SECURE Act and Guaranteed Income (Part 1)

There are two parts of the SECURE Act that I believe will have the greatest impact on plan sponsors and service providers.

  • The first part includes the provisions on retirement income, including the safe harbor for selecting a guaranteed income provider, the ability to distribute guaranteed income investments if a plan no longer want to offer those products, and a new requirement to give participants projection of their retirement income.
  • The second impactful part is the authorization of Open MEPs (Multiple Employer Plans), which the law calls “PEPs” (or Pooled Employer Plans). That change will allow plans that can be adopted by multiple unrelated employers, transferring much of the fiduciary responsibility onto the sponsor of the PEP, which could be, g., a financial institution, a recordkeeper or an advisory firm.

This article discusses the fiduciary safe harbor for selecting the provider (e.g., insurance company) for a guaranteed retirement income product. The other provisions will be discussed in future articles.

The SECURE Act amends ERISA to create a fiduciary “safe harbor” for the selection of the provider of the guaranteed retirement income (that is, the insurance company). To qualify for the safe harbor, plan fiduciaries must satisfy three steps:

  • Identify the Insurer. Conduct a search to identify insurers for “guaranteed retirement income contracts.” While there isn’t any guidance on the extent of the search, an evaluation of several insurance companies who provide competitive products should be enough to inform fiduciaries of the available products, pricing, etc.
  • Insurance Financial Strength.Consider the “financial capability” of the insurer to satisfy its obligations under the guaranteed retirement income contract. This is the consideration that many believe has limited the use of insurance products in retirement plans. As a result, the new rule provides a safe harbor for this step. This is accomplished through a checklist approach. The SECURE Act says that the fiduciaries can satisfy that requirement by obtaining “written representations” from an insurance company that:
  1. The insurer is licensed to offer guaranteed retirement income contracts;
  2. The insurer satisfies the following at the current time and for the preceding seven years:
    • operates under a valid certificate of authority from its State insurance commissioner;
    • has filed compliant audited financial statements;
    • has maintained adequate statutory reserves for all States where the insurer does business;
    • is not operating under an order of supervision, rehabilitation, or liquidation;
  3. The insurer undergoes, at least every five years, a financial examination by its State insurance commissioner; and
  4. After receiving those representations, the plan fiduciaries have not received any subsequent notice that the insurer is under supervision, rehabilitation, or liquidation and the fiduciaries do not have any other information which would cause them to question the representations.

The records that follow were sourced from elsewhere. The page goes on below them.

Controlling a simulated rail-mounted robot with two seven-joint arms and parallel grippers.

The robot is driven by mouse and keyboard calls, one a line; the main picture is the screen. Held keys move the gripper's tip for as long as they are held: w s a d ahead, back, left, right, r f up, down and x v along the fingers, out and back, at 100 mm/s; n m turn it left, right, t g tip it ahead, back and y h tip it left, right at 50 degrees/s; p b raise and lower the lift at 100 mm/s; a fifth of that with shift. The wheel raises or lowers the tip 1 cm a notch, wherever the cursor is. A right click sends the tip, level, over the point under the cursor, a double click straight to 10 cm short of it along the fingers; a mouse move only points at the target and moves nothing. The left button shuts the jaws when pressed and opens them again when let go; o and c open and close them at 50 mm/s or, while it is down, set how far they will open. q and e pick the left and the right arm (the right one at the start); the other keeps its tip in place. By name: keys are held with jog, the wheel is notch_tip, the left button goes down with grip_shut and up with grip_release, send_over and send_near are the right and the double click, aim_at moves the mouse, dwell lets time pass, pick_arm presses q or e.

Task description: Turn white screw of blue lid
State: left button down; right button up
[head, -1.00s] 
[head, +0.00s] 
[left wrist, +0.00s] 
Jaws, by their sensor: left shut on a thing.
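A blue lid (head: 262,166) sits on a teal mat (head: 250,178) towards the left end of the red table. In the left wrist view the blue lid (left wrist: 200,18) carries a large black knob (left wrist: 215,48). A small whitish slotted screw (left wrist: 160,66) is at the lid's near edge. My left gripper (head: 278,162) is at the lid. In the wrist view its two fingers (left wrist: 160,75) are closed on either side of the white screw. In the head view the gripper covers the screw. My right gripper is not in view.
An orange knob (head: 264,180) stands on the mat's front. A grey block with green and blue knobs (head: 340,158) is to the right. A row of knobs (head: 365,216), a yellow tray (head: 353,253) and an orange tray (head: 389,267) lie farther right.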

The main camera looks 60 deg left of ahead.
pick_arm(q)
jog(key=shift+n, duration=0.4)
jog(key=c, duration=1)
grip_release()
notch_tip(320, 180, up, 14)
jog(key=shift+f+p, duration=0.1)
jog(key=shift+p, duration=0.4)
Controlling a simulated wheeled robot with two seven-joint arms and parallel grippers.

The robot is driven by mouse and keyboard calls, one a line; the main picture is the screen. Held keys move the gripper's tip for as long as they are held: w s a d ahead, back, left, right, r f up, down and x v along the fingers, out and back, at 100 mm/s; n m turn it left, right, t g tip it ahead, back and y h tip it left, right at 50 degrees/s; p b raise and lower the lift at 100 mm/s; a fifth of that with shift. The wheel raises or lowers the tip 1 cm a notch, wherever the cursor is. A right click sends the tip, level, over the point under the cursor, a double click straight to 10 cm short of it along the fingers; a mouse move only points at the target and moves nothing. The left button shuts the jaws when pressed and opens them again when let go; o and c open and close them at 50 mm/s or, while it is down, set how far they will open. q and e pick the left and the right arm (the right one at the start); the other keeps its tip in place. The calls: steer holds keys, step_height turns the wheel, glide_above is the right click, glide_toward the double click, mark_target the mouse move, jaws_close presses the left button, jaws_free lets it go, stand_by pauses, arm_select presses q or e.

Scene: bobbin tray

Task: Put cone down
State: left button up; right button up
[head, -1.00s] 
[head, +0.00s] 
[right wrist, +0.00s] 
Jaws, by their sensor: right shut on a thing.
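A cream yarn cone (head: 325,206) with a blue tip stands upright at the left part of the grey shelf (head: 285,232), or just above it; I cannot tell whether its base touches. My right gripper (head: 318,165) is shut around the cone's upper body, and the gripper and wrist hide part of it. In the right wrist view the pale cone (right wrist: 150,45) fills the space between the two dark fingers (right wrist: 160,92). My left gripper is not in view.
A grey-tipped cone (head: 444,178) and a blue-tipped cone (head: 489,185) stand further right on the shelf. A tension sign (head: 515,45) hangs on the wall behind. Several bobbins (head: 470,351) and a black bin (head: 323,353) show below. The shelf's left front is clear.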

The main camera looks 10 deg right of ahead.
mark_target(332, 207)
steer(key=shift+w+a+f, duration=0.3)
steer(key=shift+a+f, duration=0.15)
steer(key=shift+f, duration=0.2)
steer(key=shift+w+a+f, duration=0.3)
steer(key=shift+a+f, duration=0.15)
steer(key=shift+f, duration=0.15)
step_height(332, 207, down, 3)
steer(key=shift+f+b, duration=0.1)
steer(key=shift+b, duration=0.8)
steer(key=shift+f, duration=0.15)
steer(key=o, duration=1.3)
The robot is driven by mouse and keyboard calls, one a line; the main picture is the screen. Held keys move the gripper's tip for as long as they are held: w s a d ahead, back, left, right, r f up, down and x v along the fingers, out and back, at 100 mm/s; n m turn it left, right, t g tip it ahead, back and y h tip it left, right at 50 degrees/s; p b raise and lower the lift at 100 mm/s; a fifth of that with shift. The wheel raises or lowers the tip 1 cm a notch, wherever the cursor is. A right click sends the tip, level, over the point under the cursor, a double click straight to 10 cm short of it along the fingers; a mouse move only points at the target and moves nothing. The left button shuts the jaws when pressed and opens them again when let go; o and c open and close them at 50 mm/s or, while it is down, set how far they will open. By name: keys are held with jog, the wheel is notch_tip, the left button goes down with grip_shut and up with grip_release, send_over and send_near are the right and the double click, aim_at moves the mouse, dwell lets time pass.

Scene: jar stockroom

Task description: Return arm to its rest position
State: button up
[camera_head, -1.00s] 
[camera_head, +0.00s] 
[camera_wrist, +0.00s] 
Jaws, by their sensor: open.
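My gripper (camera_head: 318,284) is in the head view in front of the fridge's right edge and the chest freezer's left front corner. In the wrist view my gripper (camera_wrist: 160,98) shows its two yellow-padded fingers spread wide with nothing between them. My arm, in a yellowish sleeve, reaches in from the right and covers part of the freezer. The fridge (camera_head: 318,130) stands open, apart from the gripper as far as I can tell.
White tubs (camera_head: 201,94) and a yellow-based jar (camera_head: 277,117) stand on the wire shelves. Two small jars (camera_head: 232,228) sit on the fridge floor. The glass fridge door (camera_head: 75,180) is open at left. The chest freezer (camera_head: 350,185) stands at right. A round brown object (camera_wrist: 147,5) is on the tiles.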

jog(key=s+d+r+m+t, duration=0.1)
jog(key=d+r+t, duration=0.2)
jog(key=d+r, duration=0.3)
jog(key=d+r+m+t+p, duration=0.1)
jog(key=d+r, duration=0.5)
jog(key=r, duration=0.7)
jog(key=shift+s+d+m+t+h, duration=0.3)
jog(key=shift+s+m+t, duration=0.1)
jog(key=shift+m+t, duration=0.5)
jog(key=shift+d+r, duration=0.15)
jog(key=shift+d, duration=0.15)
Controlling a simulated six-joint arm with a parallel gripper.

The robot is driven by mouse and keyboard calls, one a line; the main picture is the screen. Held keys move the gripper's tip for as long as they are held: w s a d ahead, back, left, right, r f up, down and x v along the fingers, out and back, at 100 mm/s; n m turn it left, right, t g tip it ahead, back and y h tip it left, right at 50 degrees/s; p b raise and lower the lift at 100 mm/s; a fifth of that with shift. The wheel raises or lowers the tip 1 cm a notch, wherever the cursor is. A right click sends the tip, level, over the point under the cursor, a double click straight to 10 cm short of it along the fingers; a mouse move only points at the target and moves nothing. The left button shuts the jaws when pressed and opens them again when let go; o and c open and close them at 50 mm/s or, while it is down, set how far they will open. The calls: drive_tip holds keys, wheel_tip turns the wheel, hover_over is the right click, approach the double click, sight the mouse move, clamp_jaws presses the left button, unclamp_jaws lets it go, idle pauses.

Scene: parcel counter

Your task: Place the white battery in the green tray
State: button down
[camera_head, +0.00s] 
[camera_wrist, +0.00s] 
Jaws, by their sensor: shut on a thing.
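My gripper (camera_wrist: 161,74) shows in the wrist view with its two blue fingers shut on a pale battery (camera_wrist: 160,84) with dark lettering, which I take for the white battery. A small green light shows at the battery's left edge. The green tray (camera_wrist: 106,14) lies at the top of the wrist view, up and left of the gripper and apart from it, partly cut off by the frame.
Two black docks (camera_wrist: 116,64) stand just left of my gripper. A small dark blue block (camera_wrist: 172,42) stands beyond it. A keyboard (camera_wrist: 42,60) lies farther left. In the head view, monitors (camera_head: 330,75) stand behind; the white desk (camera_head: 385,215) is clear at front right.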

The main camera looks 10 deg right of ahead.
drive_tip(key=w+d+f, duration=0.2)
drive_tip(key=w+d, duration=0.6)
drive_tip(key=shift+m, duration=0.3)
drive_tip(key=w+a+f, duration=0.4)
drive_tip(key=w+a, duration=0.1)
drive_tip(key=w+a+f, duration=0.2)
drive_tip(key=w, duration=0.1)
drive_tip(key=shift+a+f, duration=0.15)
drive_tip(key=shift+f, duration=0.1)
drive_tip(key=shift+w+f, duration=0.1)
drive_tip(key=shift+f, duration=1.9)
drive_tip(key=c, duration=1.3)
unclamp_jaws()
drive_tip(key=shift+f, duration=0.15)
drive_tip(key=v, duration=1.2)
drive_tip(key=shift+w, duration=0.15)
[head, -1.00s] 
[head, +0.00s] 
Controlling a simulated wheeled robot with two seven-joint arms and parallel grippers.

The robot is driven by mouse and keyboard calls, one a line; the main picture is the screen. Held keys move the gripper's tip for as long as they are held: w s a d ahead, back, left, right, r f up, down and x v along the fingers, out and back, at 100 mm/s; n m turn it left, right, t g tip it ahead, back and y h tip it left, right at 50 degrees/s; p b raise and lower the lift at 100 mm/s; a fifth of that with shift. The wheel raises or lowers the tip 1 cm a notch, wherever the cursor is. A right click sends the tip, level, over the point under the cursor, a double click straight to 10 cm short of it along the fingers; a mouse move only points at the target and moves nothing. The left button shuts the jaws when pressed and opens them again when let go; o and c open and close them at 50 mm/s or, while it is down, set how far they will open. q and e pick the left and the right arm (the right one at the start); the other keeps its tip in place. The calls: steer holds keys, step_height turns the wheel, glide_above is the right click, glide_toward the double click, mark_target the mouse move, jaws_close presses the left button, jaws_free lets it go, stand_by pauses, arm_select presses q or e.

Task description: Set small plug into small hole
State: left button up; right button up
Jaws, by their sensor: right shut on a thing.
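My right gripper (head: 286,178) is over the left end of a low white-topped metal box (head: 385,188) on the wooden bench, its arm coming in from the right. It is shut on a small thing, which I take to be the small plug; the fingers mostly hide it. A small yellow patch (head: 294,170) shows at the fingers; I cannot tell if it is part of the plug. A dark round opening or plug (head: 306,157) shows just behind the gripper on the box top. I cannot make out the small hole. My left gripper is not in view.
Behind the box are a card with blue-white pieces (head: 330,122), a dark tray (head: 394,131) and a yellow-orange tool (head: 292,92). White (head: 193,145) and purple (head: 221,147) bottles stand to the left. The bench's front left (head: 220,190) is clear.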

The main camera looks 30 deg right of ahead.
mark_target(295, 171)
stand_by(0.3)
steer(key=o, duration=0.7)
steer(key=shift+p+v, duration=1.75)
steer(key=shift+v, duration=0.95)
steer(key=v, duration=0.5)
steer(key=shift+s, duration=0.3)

That’s it . . . the fiduciaries need to get a letter or other document from the insurer with those representations. There isn’t a requirement to evaluate the information. The fiduciaries just need to make sure that the representations match up with the requirements in the statute. That creates a fiduciary safe harbor for selecting the insurance company.

  • Consideration of Fees and Costs. The third requirement is that the plan fiduciaries consider “the cost (including fees and commissions) of the guaranteed retirement contract” in relation to the product features, benefits and administrative services under the contract. Based on that analysis, the fiduciaries must decide if the costs and fees are reasonable. However, there is not an obligation to choose the lowest cost product.

Generally stated, the reasonableness of costs is determined by the competitive marketplace. For example, in my experience the costs of GMWBs (Guaranteed Minimum Withdrawal Benefits) in 401(k) plans—one form of a guaranteed retirement income contract—fall within a range of 60- to 100-basis points per year. It’s also my experience that the features of the more expensive GMWBs are more robust than the lower cost ones, justifying the cost difference.

In any event, the fiduciaries—probably with the assistance of their consultants or advisors—will need to gather and evaluate information about the costs of the retirement income products (and determine that the costs are reasonable) before including the contracts on the plan’s recordkeeping platform for participant selection.

  • Consideration of Contract Features. While the new rules don’t specifically require that fiduciaries consider the features of the contract and determine whether they are appropriate for the participants, such a review would be consistent with general fiduciary principles. The rules do require, though, that the fiduciaries evaluate the cost in light of “the benefits and product features of the contract,” which, at the least, requires that the plan fiduciaries examine and understand the product benefits and features.

Concluding Thoughts

This change provides a safe harbor for fiduciaries in the selection of providers (i.e., insurance companies) for retirement income guarantees for participants. That is welcome relief. Hopefully, it will lead to more plans offering guaranteed retirement income for participants who need and want that protection.

However, plan fiduciaries will still need help in complying with their responsibilities under these rules. They will need help in determining if the information from insurance companies satisfies the “checklist” and in evaluating costs. Plan consultants and advisors should provide that service.

The views expressed in this article are the views of Fred Reish, and do not necessarily reflect the views of Drinker Biddle & Reath.